Determination of diesel cetane number by consensus modeling based on uninformative variable elimination

Li Yan-kun *
College of Environment Science and Engineering, North China Electric Power University, Baoding, Hebei 071003. E-mail: lyk800@tom.com

Received 22nd August 2011 , Accepted 15th November 2011

First published on 6th December 2011


Abstract

Consensus modeling based on improved Boosting algorithm (Boosting-PLS, BPLS) combined with wavelength (variable) selection by MC-UVE (Monte Carlo-Uninformative Variable Elimination) method is applied to determination of cetane number (CN) of diesel. MC-UVE is firstly used to select characteristic variables from Near-infrared (NIR) spectra of diesel based on principles of MC simulation and UVE, and then the selected variables instead of the full spectra are used for BPLS modeling to predict results. From predicted results, the proposed MC-UVE-BPLS algorithm improves the performance of conventional linear PLS modeling in terms of accuracy and robustness, so it is more efficient and parsimonious with few numbers of useful variables when applied to the relationship between CN and diesel NIR spectra. Simultaneously, the prediction results of MC-UVE-BPLS compared with those of MC-UVE-PLS, BPLS and CPLS (Consensus modeling based on Bagging) show that MC-UVE-BPLS is superior to other models, and also verifies the efficiency of MC-UVE and improved BPLS. So the proposed MC-UVE-BPLS method provides a new approach for determination of diesel CN by NIR spectra.


1 Introduction

Near-infrared (NIR) spectra mainly come from the structure of the groups of a variety of X–H, which are contained in all kinds of compounds in petroleum products. Therefore, NIRs are used in all aspects of petrochemical detection1,2 and play an important role with its technical characteristics of simple, rapid, nondestructive, reproducible, etc. Diesel spectra are very complex, and spectral overlaps are serious as a result of complex mixture of hydrocarbons. Therefore, diesel NIR data pre-processing3 to establish the model between its properties (e.g., cetane number, density, freezing point, distillation temperature, etc.) and the spectral data, is the key step for ensuring the accuracy of oil quality indicators.
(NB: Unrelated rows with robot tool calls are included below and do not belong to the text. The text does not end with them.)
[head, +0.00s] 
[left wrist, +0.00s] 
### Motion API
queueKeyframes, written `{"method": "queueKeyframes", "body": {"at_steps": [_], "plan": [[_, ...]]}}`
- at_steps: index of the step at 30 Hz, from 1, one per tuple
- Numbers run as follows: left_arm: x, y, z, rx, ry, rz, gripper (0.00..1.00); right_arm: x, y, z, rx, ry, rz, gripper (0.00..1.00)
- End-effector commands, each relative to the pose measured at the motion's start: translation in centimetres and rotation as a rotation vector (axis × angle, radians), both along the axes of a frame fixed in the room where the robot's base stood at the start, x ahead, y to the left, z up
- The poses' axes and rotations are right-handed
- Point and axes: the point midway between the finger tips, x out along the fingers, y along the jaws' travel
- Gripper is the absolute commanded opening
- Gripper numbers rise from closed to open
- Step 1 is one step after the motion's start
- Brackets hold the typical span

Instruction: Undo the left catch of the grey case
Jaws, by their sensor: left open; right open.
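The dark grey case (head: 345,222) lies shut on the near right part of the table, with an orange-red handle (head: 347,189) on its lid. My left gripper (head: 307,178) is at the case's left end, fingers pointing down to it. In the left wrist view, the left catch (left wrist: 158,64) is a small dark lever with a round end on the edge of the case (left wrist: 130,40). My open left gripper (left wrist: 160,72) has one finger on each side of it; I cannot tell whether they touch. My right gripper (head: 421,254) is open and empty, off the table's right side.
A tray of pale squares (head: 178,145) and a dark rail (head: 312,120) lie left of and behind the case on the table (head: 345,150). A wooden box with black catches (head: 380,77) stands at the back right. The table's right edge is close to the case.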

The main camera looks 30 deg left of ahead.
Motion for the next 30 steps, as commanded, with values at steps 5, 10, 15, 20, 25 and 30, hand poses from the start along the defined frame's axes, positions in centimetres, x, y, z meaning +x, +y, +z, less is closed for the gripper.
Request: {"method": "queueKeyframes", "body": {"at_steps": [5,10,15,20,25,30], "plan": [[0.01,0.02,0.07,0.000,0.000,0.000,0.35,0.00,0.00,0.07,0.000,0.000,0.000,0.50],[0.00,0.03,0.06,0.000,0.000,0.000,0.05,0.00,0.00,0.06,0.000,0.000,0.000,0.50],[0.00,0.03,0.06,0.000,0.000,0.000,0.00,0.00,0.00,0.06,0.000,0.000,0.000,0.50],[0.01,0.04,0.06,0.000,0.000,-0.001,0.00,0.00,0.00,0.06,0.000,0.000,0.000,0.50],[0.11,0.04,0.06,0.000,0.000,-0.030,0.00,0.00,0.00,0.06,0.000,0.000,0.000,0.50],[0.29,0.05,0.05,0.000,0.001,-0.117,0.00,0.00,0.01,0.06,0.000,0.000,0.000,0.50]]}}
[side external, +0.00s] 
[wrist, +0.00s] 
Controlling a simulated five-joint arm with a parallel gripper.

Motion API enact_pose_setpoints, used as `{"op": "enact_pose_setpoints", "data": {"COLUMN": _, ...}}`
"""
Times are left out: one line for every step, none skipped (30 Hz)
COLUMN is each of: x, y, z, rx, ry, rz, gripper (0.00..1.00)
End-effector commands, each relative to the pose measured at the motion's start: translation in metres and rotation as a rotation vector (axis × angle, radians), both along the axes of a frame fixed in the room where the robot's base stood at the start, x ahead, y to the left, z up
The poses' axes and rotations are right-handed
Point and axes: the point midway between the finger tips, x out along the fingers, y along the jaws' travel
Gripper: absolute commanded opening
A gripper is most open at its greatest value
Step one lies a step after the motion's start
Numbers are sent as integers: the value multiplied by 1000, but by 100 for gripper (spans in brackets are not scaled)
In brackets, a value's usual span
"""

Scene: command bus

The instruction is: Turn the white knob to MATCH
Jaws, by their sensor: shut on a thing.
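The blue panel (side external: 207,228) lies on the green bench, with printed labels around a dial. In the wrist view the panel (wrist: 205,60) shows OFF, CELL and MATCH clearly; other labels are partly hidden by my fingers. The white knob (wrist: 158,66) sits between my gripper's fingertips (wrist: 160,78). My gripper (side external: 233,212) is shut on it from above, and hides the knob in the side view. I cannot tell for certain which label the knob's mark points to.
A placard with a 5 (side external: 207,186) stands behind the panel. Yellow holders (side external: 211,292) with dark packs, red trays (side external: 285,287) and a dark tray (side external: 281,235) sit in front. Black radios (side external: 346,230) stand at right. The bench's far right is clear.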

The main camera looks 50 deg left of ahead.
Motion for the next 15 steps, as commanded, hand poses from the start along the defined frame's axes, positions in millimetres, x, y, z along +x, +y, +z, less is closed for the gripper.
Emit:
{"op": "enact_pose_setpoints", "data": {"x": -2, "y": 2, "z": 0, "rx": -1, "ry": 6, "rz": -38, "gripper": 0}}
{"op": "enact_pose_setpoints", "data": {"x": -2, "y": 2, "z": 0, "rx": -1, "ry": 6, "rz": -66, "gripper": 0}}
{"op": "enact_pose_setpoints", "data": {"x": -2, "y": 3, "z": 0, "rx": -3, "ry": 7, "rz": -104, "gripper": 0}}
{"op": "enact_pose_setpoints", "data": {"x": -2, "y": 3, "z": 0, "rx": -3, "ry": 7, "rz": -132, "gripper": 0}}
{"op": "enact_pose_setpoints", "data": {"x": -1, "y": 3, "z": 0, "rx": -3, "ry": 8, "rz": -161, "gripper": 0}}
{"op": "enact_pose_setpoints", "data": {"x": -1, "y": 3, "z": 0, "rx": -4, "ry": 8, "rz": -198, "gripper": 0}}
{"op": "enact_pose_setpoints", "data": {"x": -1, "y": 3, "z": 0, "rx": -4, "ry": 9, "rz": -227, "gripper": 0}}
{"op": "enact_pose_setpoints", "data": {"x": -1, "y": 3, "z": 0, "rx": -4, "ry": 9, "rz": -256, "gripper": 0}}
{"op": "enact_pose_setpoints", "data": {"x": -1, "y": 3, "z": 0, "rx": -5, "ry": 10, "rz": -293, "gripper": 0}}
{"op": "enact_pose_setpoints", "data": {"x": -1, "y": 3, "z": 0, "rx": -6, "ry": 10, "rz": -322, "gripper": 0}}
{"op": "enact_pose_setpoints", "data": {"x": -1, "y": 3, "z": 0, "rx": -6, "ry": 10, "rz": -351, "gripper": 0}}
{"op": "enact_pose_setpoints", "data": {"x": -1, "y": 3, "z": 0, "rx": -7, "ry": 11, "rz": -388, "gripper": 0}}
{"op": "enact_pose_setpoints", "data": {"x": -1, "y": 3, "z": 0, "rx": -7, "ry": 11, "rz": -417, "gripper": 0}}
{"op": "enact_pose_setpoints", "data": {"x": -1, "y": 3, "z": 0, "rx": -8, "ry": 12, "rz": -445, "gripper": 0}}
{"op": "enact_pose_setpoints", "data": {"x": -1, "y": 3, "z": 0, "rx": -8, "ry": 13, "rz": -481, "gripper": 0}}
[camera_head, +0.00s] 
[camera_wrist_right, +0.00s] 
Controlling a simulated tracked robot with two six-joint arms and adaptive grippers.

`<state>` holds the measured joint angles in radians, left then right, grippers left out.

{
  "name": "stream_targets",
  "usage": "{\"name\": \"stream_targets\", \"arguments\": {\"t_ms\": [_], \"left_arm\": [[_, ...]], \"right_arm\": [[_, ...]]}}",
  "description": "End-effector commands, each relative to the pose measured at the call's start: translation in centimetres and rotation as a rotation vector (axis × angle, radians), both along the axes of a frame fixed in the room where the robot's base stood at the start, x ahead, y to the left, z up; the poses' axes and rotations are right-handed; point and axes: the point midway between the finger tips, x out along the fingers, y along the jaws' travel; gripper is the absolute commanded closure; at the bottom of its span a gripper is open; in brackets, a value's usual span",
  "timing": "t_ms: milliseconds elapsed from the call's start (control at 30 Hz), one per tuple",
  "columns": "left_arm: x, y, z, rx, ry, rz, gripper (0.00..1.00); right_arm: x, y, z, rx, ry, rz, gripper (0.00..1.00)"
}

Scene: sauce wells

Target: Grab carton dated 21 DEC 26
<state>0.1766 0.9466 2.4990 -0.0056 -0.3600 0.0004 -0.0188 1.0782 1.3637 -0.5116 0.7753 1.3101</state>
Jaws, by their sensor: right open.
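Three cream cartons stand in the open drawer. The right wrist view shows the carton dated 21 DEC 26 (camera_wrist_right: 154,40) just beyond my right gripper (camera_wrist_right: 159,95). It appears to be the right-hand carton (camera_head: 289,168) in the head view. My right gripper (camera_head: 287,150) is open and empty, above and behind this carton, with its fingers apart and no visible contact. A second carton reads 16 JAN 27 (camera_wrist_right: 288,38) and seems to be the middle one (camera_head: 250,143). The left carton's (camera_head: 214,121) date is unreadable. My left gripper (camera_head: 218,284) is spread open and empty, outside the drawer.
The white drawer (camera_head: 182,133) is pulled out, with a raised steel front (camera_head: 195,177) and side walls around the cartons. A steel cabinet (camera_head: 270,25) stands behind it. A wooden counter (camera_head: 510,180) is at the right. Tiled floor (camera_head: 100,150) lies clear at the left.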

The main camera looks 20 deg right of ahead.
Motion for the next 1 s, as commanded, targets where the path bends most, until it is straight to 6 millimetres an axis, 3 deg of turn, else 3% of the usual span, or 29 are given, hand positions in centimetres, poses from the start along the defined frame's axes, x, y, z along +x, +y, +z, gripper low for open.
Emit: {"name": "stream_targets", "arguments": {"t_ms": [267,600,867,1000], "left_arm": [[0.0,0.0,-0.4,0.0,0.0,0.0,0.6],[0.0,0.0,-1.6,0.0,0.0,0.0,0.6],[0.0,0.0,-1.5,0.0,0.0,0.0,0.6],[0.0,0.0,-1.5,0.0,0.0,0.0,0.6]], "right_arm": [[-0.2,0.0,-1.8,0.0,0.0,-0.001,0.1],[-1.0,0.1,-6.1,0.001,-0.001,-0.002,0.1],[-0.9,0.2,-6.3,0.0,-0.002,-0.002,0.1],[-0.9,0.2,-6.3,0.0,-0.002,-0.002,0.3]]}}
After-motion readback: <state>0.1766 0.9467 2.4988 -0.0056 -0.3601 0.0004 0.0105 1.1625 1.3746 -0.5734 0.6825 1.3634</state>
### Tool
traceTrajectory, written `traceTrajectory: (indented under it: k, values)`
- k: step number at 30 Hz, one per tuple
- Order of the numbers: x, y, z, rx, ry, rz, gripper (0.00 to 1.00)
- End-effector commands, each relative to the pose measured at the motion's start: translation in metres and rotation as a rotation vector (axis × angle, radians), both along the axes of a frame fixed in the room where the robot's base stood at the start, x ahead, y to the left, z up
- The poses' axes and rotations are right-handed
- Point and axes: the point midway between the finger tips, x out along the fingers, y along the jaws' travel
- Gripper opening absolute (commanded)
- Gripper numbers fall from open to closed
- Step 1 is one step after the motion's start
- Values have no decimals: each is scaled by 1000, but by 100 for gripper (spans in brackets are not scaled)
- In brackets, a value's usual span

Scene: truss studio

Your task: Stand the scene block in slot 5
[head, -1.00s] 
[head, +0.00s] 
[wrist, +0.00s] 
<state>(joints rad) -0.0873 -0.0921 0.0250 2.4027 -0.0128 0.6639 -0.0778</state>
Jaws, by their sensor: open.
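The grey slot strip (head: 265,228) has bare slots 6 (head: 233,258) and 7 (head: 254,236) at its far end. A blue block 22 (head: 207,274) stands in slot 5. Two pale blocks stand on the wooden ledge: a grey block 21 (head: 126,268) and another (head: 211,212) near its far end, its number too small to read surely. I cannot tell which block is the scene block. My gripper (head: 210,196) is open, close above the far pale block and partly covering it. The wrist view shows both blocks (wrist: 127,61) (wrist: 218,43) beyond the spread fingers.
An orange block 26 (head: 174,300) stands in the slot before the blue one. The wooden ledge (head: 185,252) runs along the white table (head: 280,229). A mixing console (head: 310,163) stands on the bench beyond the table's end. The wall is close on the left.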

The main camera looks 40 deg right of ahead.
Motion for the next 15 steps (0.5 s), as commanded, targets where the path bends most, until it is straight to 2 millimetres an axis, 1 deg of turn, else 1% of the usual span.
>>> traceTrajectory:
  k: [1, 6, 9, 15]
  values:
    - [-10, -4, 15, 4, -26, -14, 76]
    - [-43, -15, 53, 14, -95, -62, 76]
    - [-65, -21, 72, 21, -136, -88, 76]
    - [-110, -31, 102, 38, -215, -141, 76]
Diesel cetane number (CN) is a key indicator for measuring diesel combustion. ASTMD 613 test method is an internationally traditional determination method of CN. GB/T 386 test method developed in China also references to ASTMD 613 method, which requires a lot of oil samples, is time-consuming and expensive. At present, NIR spectra for the determination of CN in diesel fuel have been reported.4–7 Generally agreed that for non-linear relationship between diesel CN and spectral signals, non-linear support vector machine algorithm, artificial neural network, etc. is superior to linear modeling such as multiple linear regression and partial least squares (PLS) algorithms, etc. And it is found that few variable selection method4,7 is used for pre-processing of diesel spectrum signal.

In this article, Monte Carlo-Uninformative Variable Elimination (MC-UVE) method was first adopted to select characteristic wavelengths (variables) from diesel original NIR signals. Sample-specific or component-specific information remained, and useless information was abandoned. As a result, the calibration modeling was proven and predigested significantly with fewer variables. MC-UVE method was combined with improved consensus PLS method based on Boosting (called BPLS) to build MC-UVE-BPLS modeling, which enhanced PLS linear modeling ability in predicting diesel CN in terms of accuracy and robustness for non-linear relationship between diesel CN and spectral signal. Compared with the full-spectrum method of BPLS, consensus PLS method based on Bagging (called CPLS) and conventional PLS method, it was found that MC-UVE-BPLS modeling obtained better prediction efficiency. Simultaneously, better predicted results were also obtained when compared with MC-UVE-PLS method without consensus strategy.

2 Theory and algorithm

2.1 MC-UVE-PLS

Uninformative variable elimination by PLS (UVE-PLS)8,9 is a method of selecting wavelengths based on an analysis of regression coefficients of PLS, and it is the most popular variables selection method widely applied in analytical chemistry. MC simulation technique is effective to deal with complex multi-variable problems. Monte Carlo cross-validation (MCCV)10 is a very effective method decreasing the danger of overfit and underfit, to evaluate model capability including linear and non-linear modeling evaluation, factor number selection and modeling robustness, etc. in multiple regression analysis.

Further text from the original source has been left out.